I'm afraid I'm not that impressed. The wording of these articles is sophisticated, but the reasoning leaves something to be desired. For instance, here's a quote directly from his second article:

The knowledge required of the bookkeeper, on the other hand, included key components that could not be standardized and automated: the unique context of each individual or enterprise. While it may be true that some transactions are similar to other transactions, and that all transactions have something in common, it is the sum of those transactions in a given account that makes each account unique. Add to that the almost infinite number of combinations when it comes to various choices that can be made to account for the finances of each unique individual or enterprise, and task of building a "bookkeeping factory" becomes daunting.

The keeping of books requires abstract interaction with a litany of concerns that are outside "the body" of the individual or enterprise, including suppliers, customers, service providers, and governmental entities.
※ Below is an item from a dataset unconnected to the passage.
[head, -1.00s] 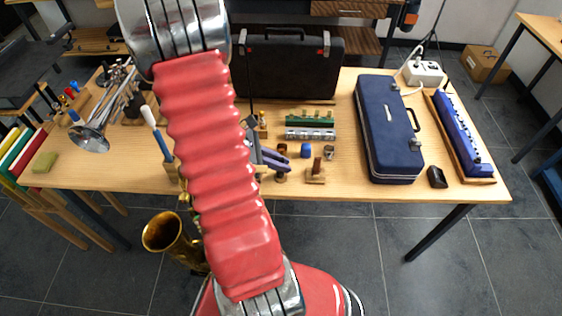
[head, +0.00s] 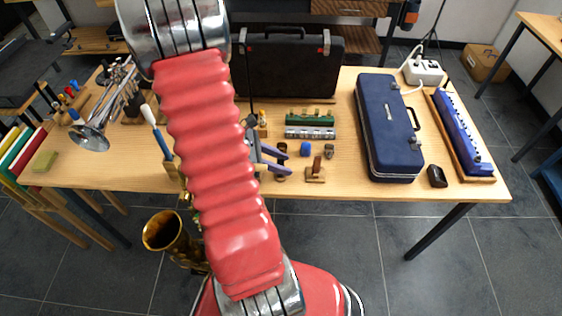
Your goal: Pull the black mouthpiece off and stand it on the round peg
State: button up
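My gripper (head: 276,159) shows just right of my red arm, over the front of the wooden table. Its two purple-grey fingers are spread apart with nothing visible between them. An upright brown round peg (head: 316,164) stands on a small wooden block near the table's front edge, right of the gripper. I cannot make out the black mouthpiece; my arm covers part of the table and of the brass saxophone. The saxophone's bell (head: 165,232) shows in front of the table, left of my arm.
A navy case (head: 390,130) and a small black object (head: 437,177) lie to the right. A trumpet (head: 95,132) is at left. A black case (head: 290,68) stands at the back.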

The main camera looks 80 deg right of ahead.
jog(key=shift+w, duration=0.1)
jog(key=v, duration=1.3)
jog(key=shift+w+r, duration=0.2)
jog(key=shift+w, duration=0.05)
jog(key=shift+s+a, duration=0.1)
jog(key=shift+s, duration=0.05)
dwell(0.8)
That changing fitscape of exogenous forces amounts to the economic equivalent of fluid dynamics, which may be recognizable in terms of tendencies and patterns, but is also quite unpredictable when it comes to the minutia required to individually model and then automate in practice.


Substitute "website design" or "software development" for "book keeping" in these two paragraphs, and the prose still makes perfect sense. So the proper application of the metaphor is that software development is like bookkeeping, not blacksmithing.

And we do have "bookkeeping factories" -- QuickBooks is an example. And we do have website design factories -- J2EE or .NET are examples. But these just are just building blocks and still require expertise to assemble into unique artifacts.

I've been hearing for years that automation of software was "just around the corner". (I remember a colleague in the early 80's earnestly telling me that IBM had technology that would automate programmers out of existence by the end of the decade.) Thing is, they were *right* to some degree. OO libraries, GUI libraries, DBMSs, web design libraries, and new languages have resulted in vast improvements in efficiency. Building a modern website or application with 1980 software tools would probably take 2-3 times the cost and effort it does today, but since we continue to demand more and more of our software, the demand for people to write it remains high.

And btw, there are plenty of blacksmiths today. They've just moved upscale, and we call them "machinists" or "engineers".